**DATASET EXTRACT:**
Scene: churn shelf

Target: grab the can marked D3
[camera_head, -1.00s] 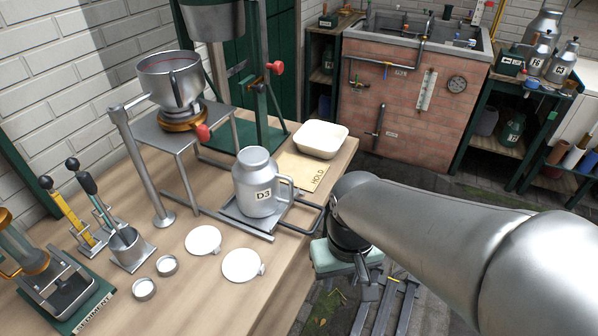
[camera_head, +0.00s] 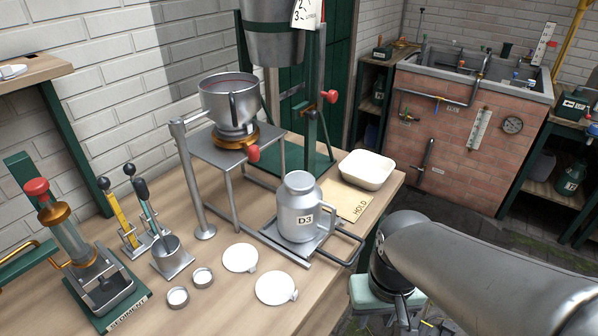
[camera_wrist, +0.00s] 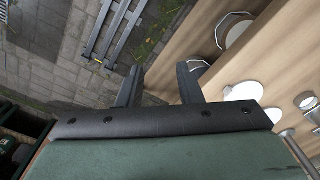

* * *

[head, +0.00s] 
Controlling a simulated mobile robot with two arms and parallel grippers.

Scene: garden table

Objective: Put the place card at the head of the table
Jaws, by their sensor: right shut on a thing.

**WORK TO COMPLETE:** Give the exact lines, and only those, from the line containing "Objective: Put the" through the line containing "Jaws, by their sensor: right shut on a thing." in the entries above.

**OUTPUT FOR THIS TASK:**
Objective: Put the place card at the head of the table
Jaws, by their sensor: right shut on a thing.

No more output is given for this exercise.